SUPPLIED DATA:
-- Begin --

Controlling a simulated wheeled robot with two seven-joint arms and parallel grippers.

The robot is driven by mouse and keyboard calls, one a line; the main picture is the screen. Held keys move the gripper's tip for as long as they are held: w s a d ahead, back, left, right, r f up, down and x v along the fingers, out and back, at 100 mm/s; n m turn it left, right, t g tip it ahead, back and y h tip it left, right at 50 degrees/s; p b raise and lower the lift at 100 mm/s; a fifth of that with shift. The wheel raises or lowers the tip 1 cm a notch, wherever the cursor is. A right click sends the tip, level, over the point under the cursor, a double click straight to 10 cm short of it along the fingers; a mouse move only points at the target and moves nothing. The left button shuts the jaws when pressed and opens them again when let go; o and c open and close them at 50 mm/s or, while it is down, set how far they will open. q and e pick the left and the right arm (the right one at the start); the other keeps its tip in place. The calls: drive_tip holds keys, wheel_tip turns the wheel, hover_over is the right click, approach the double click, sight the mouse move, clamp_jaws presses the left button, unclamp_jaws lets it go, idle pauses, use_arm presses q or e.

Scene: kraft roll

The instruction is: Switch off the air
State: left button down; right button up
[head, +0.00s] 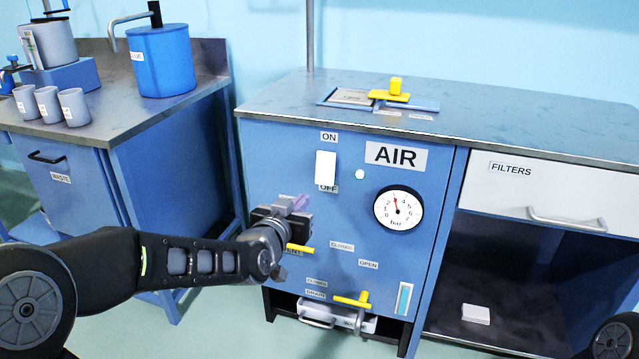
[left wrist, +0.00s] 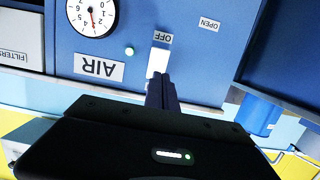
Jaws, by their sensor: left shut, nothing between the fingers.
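The white rocker switch (head: 325,165) is on the blue cabinet front, between an ON label (head: 329,137) above and an OFF label (head: 327,188) below. The AIR label (head: 395,155) and a small pale round light (head: 360,174) are to its right. The light looks greenish in the left wrist view (left wrist: 129,51). My left gripper (head: 301,202) is shut and empty, in front of the panel, below and left of the switch in the head view. In the left wrist view, its fingers (left wrist: 161,92) overlap part of the switch (left wrist: 158,62); I cannot tell if they touch. My right gripper is out of view.
A pressure gauge (head: 398,209) is right of the switch, its needle pointing up. Yellow handles (head: 352,300) stick out low on the panel. A yellow-knobbed slide (head: 390,96) sits on the cabinet top. The FILTERS drawer (head: 545,194) is at right.

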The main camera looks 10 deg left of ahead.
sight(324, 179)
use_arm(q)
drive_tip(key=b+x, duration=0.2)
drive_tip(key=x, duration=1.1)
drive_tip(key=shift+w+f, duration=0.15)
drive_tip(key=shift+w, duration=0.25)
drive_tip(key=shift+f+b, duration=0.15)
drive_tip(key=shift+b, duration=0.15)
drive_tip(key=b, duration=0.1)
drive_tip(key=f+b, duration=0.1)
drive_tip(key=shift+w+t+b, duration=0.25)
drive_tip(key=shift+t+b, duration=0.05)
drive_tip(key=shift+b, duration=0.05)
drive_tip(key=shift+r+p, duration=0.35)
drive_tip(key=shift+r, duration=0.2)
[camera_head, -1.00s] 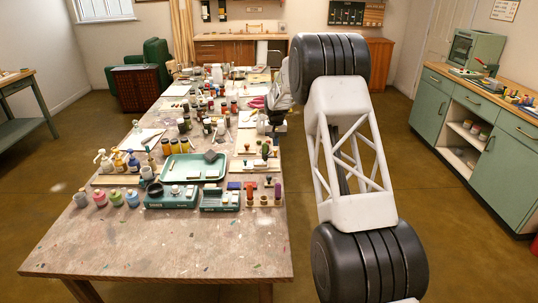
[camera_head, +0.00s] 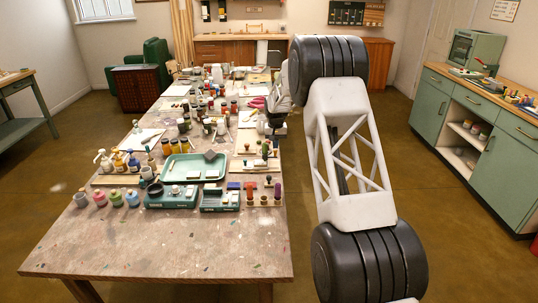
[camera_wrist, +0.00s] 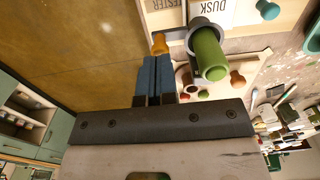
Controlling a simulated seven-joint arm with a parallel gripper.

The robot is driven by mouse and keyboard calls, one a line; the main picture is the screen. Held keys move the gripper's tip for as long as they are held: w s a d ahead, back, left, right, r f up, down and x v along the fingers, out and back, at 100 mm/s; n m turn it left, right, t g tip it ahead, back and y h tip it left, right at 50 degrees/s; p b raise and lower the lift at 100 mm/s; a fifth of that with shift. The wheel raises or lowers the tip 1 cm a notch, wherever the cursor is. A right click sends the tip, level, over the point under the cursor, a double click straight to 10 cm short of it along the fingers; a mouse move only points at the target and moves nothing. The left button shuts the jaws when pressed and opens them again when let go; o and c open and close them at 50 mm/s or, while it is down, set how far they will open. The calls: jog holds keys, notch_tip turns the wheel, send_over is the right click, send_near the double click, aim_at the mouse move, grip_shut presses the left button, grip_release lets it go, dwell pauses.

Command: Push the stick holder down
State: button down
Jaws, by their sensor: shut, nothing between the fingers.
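In the wrist view my gripper (camera_wrist: 155,60) is shut and empty, its two blue fingers side by side. A green cylindrical stick (camera_wrist: 209,58) stands just right of the fingertips, with a grey ring-shaped holder (camera_wrist: 204,27) around its far end; I take this as the stick holder, though I cannot be sure. A small orange knob (camera_wrist: 159,44) shows right at the fingertips; I cannot tell whether they touch it. In the head view my gripper (camera_head: 277,127) is small and dark over the table's right edge, and its fingers are hard to make out.
The wooden table (camera_head: 170,245) is crowded with bottles and jars; its near end is clear. A green tray (camera_head: 194,167) lies mid-table. A pale board with colored knobs (camera_wrist: 238,78) is close to my fingers. Open floor and a green cabinet (camera_head: 465,135) lie to the right.

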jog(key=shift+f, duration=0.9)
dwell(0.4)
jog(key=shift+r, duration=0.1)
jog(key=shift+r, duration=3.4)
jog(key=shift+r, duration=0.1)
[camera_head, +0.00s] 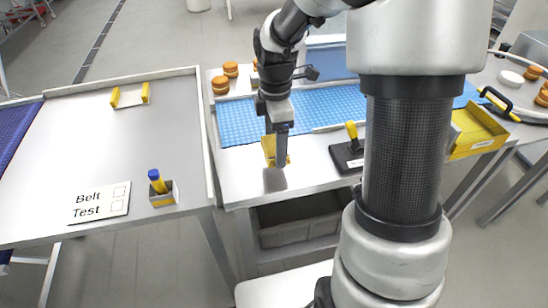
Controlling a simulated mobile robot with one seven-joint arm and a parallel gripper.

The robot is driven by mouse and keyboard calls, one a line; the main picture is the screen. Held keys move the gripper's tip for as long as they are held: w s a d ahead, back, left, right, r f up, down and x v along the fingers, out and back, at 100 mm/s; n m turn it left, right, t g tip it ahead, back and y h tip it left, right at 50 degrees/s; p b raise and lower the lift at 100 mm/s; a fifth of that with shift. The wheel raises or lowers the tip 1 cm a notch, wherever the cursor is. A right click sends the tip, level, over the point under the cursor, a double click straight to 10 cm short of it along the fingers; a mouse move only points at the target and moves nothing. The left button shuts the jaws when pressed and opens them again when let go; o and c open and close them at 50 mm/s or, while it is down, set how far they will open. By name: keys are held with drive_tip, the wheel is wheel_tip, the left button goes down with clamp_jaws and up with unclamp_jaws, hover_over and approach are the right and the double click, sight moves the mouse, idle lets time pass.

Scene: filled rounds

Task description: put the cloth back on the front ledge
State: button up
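My gripper (280,160) points down over the front part of the middle table, near its left end. Its fingers overlap in this view, so I cannot tell if it is open or shut. A small grey patch (274,181) shows right below the fingertips, near the table's front edge. It may be the cloth, but I cannot tell cloth from shadow, or whether the fingers touch it. A yellow piece (268,148) shows just behind the fingers, partly hidden by them. The front ledge (310,178) is the bare pale strip before the blue belt (240,122).
A black block with a yellow handle (351,132) stands right of my gripper. A yellow tray (478,138) is farther right. Round filled stacks (220,86) stand behind. The left table holds a "Belt Test" card (101,201) and a pen holder (163,194). My column hides the middle right.

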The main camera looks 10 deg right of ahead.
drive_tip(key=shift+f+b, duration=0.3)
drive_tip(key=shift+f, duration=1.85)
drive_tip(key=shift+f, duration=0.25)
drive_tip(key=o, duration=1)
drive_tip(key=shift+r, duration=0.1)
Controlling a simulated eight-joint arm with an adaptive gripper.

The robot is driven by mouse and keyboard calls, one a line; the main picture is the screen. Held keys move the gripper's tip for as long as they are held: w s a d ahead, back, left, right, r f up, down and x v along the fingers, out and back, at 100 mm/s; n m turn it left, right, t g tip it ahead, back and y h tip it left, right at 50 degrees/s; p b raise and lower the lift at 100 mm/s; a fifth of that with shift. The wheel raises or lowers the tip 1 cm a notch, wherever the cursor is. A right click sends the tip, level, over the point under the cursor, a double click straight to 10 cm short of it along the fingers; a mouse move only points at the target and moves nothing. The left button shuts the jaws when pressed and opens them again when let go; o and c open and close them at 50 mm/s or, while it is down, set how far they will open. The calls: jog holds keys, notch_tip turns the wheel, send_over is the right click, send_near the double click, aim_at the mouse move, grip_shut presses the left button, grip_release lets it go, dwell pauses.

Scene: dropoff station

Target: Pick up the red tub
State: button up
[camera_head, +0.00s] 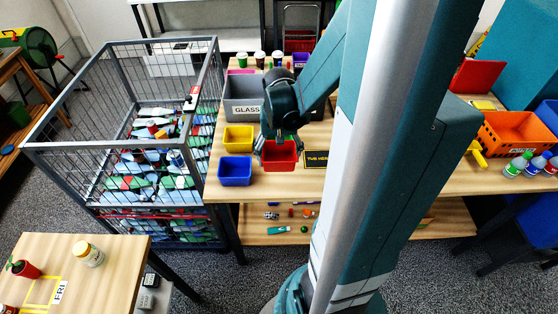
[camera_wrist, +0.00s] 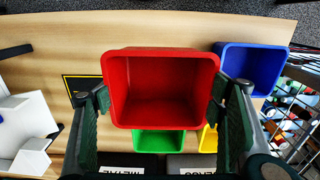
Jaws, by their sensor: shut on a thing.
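The red tub (camera_head: 284,157) is an open, empty box on the wooden table. It fills the middle of the wrist view (camera_wrist: 160,118), opening toward the camera. My gripper (camera_head: 278,150) reaches down over it in the head view. In the wrist view my gripper (camera_wrist: 160,94) has one finger pressed against each side wall of the tub, so it is shut on it. The tub looks level; whether its base touches the table cannot be told.
A blue tub (camera_head: 235,171) and a yellow tub (camera_head: 238,138) stand to the left. A green tub (camera_wrist: 158,142) is close behind. A grey GLASS bin (camera_head: 243,98) stands further back. A black and yellow label (camera_head: 316,159) lies right. A wire cage (camera_head: 120,148) borders the table's left.

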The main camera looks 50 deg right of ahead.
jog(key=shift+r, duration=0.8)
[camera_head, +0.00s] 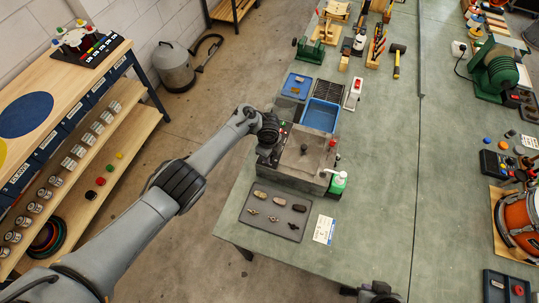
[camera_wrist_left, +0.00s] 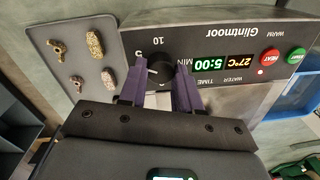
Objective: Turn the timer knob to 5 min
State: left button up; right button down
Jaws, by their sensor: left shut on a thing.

-- End --

DESCRIPTION OF THE TASK:
Extract, character for character, every line from the one that holds "Jaws, by their sensor: shut on a thing." through the end of the entries above. Include both boundary lines and no pictures.

FINISHED TASK:
Jaws, by their sensor: shut on a thing.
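The red tub (camera_head: 284,157) is an open, empty box on the wooden table. It fills the middle of the wrist view (camera_wrist: 160,118), opening toward the camera. My gripper (camera_head: 278,150) reaches down over it in the head view. In the wrist view my gripper (camera_wrist: 160,94) has one finger pressed against each side wall of the tub, so it is shut on it. The tub looks level; whether its base touches the table cannot be told.
A blue tub (camera_head: 235,171) and a yellow tub (camera_head: 238,138) stand to the left. A green tub (camera_wrist: 158,142) is close behind. A grey GLASS bin (camera_head: 243,98) stands further back. A black and yellow label (camera_head: 316,159) lies right. A wire cage (camera_head: 120,148) borders the table's left.

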The main camera looks 50 deg right of ahead.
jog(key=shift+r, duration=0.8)
[camera_head, +0.00s] 
[camera_wrist_left, +0.00s] 
Objective: Turn the timer knob to 5 min
State: left button up; right button down
Jaws, by their sensor: left shut on a thing.

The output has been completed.